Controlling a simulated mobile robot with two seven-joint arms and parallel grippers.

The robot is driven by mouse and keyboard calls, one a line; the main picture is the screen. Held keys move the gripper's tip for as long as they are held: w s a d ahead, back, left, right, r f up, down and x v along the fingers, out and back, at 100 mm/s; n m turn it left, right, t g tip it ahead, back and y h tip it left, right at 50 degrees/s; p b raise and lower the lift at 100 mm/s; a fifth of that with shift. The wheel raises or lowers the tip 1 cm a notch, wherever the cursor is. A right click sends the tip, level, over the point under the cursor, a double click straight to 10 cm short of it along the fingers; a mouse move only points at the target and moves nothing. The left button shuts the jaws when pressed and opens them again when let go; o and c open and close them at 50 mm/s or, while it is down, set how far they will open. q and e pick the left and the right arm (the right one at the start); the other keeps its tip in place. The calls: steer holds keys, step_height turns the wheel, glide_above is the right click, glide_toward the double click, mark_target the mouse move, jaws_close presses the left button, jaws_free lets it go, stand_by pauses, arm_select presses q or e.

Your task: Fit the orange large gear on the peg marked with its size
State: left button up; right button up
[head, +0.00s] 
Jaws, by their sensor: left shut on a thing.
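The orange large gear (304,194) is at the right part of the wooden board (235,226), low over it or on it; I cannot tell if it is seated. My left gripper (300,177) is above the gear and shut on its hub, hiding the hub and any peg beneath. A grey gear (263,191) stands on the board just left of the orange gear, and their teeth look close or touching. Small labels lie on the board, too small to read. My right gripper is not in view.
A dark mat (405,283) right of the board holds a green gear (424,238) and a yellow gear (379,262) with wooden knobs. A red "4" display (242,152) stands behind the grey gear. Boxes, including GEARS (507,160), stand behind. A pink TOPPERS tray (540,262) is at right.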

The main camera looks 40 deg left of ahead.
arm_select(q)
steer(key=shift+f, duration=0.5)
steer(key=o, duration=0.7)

▬▬▬▬▬▬▬▬▬▬

WHAT YOU WILL DO
Only the lines from the beginning of the material to the line containing "[head, +0.00s]" should be echoed, verbatim and in full.

COMPLETE ANSWER
Controlling a simulated mobile robot with two seven-joint arms and parallel grippers.

The robot is driven by mouse and keyboard calls, one a line; the main picture is the screen. Held keys move the gripper's tip for as long as they are held: w s a d ahead, back, left, right, r f up, down and x v along the fingers, out and back, at 100 mm/s; n m turn it left, right, t g tip it ahead, back and y h tip it left, right at 50 degrees/s; p b raise and lower the lift at 100 mm/s; a fifth of that with shift. The wheel raises or lowers the tip 1 cm a notch, wherever the cursor is. A right click sends the tip, level, over the point under the cursor, a double click straight to 10 cm short of it along the fingers; a mouse move only points at the target and moves nothing. The left button shuts the jaws when pressed and opens them again when let go; o and c open and close them at 50 mm/s or, while it is down, set how far they will open. q and e pick the left and the right arm (the right one at the start); the other keeps its tip in place. The calls: steer holds keys, step_height turns the wheel, glide_above is the right click, glide_toward the double click, mark_target the mouse move, jaws_close presses the left button, jaws_free lets it go, stand_by pauses, arm_select presses q or e.

Your task: Fit the orange large gear on the peg marked with its size
State: left button up; right button up
[head, +0.00s] 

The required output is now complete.